_Given exercise:_ Quote all of the data exactly as given. Skip every picture it contains.

## START Given information

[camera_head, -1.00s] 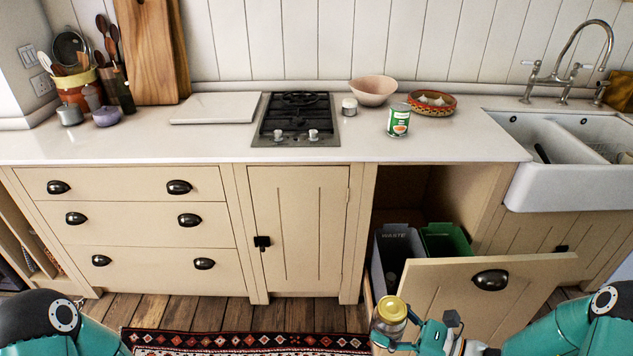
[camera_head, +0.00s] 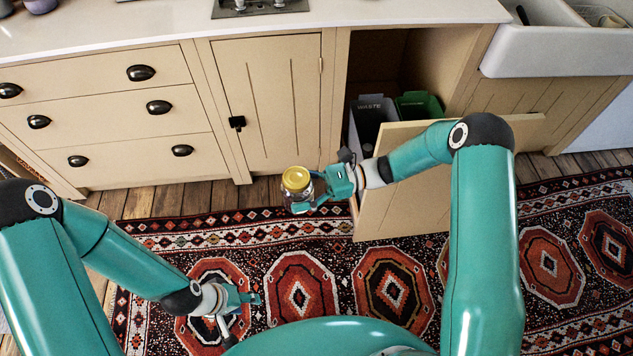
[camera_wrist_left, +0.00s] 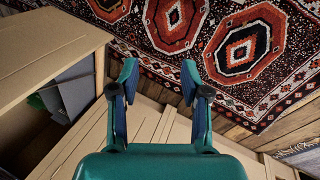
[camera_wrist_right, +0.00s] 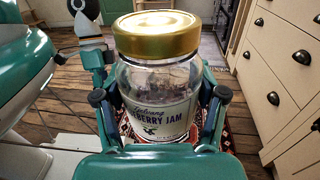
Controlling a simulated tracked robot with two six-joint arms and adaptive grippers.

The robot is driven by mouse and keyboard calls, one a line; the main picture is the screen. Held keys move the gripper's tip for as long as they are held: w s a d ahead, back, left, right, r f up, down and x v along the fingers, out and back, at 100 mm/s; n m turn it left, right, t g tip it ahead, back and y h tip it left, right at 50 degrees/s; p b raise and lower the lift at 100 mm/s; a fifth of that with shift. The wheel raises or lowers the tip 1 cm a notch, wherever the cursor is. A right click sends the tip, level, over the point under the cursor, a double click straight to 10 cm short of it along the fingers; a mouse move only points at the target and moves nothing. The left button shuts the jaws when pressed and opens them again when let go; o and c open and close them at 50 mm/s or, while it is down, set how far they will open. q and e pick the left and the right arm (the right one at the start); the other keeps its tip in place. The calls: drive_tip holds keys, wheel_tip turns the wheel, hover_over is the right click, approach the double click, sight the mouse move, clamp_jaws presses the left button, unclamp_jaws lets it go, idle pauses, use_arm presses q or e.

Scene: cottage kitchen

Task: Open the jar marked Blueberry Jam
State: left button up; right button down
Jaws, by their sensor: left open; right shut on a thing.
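The jam jar (camera_head: 299,202) is clear glass with a gold lid (camera_head: 296,179) and dark contents. In the right wrist view, the jar's label (camera_wrist_right: 158,118) reads "BERRY JAM", with the start of the word cut off. The lid (camera_wrist_right: 156,38) sits on the jar, which is about upright. My right gripper (camera_head: 318,197) is shut around the jar's body and holds it in the air above the rug. My left gripper (camera_head: 245,318) is open and empty, lower and to the left of the jar. The left wrist view shows nothing between its fingers (camera_wrist_left: 160,80).
The pull-out bin drawer (camera_head: 385,205) stands open beside the jar, with a grey waste bin (camera_head: 370,118) and a green bin (camera_head: 420,105) inside. The closed cabinets (camera_head: 265,95) and counter (camera_head: 130,28) lie behind. A patterned rug (camera_head: 420,270) covers the clear floor.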

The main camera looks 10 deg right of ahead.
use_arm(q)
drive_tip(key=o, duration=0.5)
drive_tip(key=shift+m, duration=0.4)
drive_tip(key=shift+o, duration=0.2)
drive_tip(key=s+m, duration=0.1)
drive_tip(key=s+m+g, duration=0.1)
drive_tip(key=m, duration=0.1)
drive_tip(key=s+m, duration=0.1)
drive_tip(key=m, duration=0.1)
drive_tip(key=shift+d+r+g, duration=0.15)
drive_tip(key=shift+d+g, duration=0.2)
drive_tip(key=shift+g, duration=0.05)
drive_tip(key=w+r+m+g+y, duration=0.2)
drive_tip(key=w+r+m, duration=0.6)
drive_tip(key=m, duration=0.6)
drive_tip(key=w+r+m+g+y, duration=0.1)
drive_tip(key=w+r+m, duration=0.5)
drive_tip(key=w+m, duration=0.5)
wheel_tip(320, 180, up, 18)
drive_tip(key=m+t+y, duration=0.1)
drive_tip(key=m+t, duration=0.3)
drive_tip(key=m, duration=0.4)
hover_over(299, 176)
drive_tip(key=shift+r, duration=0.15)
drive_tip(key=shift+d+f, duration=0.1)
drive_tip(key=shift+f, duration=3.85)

## END Given information

_Response to the exercise:_
[camera_head, -1.00s] 
[camera_head, +0.00s] 
[camera_wrist_left, +0.00s] 
[camera_wrist_right, +0.00s] 
Controlling a simulated tracked robot with two six-joint arms and adaptive grippers.

The robot is driven by mouse and keyboard calls, one a line; the main picture is the screen. Held keys move the gripper's tip for as long as they are held: w s a d ahead, back, left, right, r f up, down and x v along the fingers, out and back, at 100 mm/s; n m turn it left, right, t g tip it ahead, back and y h tip it left, right at 50 degrees/s; p b raise and lower the lift at 100 mm/s; a fifth of that with shift. The wheel raises or lowers the tip 1 cm a notch, wherever the cursor is. A right click sends the tip, level, over the point under the cursor, a double click straight to 10 cm short of it along the fingers; a mouse move only points at the target and moves nothing. The left button shuts the jaws when pressed and opens them again when let go; o and c open and close them at 50 mm/s or, while it is down, set how far they will open. q and e pick the left and the right arm (the right one at the start); the other keeps its tip in place. The calls: drive_tip holds keys, wheel_tip turns the wheel, hover_over is the right click, approach the double click, sight the mouse move, clamp_jaws presses the left button, unclamp_jaws lets it go, idle pauses, use_arm presses q or e.

Scene: cottage kitchen

Task: Open the jar marked Blueberry Jam
State: left button up; right button down
Jaws, by their sensor: left open; right shut on a thing.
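The jam jar (camera_head: 299,202) is clear glass with a gold lid (camera_head: 296,179) and dark contents. In the right wrist view, the jar's label (camera_wrist_right: 158,118) reads "BERRY JAM", with the start of the word cut off. The lid (camera_wrist_right: 156,38) sits on the jar, which is about upright. My right gripper (camera_head: 318,197) is shut around the jar's body and holds it in the air above the rug. My left gripper (camera_head: 245,318) is open and empty, lower and to the left of the jar. The left wrist view shows nothing between its fingers (camera_wrist_left: 160,80).
The pull-out bin drawer (camera_head: 385,205) stands open beside the jar, with a grey waste bin (camera_head: 370,118) and a green bin (camera_head: 420,105) inside. The closed cabinets (camera_head: 265,95) and counter (camera_head: 130,28) lie behind. A patterned rug (camera_head: 420,270) covers the clear floor.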

The main camera looks 10 deg right of ahead.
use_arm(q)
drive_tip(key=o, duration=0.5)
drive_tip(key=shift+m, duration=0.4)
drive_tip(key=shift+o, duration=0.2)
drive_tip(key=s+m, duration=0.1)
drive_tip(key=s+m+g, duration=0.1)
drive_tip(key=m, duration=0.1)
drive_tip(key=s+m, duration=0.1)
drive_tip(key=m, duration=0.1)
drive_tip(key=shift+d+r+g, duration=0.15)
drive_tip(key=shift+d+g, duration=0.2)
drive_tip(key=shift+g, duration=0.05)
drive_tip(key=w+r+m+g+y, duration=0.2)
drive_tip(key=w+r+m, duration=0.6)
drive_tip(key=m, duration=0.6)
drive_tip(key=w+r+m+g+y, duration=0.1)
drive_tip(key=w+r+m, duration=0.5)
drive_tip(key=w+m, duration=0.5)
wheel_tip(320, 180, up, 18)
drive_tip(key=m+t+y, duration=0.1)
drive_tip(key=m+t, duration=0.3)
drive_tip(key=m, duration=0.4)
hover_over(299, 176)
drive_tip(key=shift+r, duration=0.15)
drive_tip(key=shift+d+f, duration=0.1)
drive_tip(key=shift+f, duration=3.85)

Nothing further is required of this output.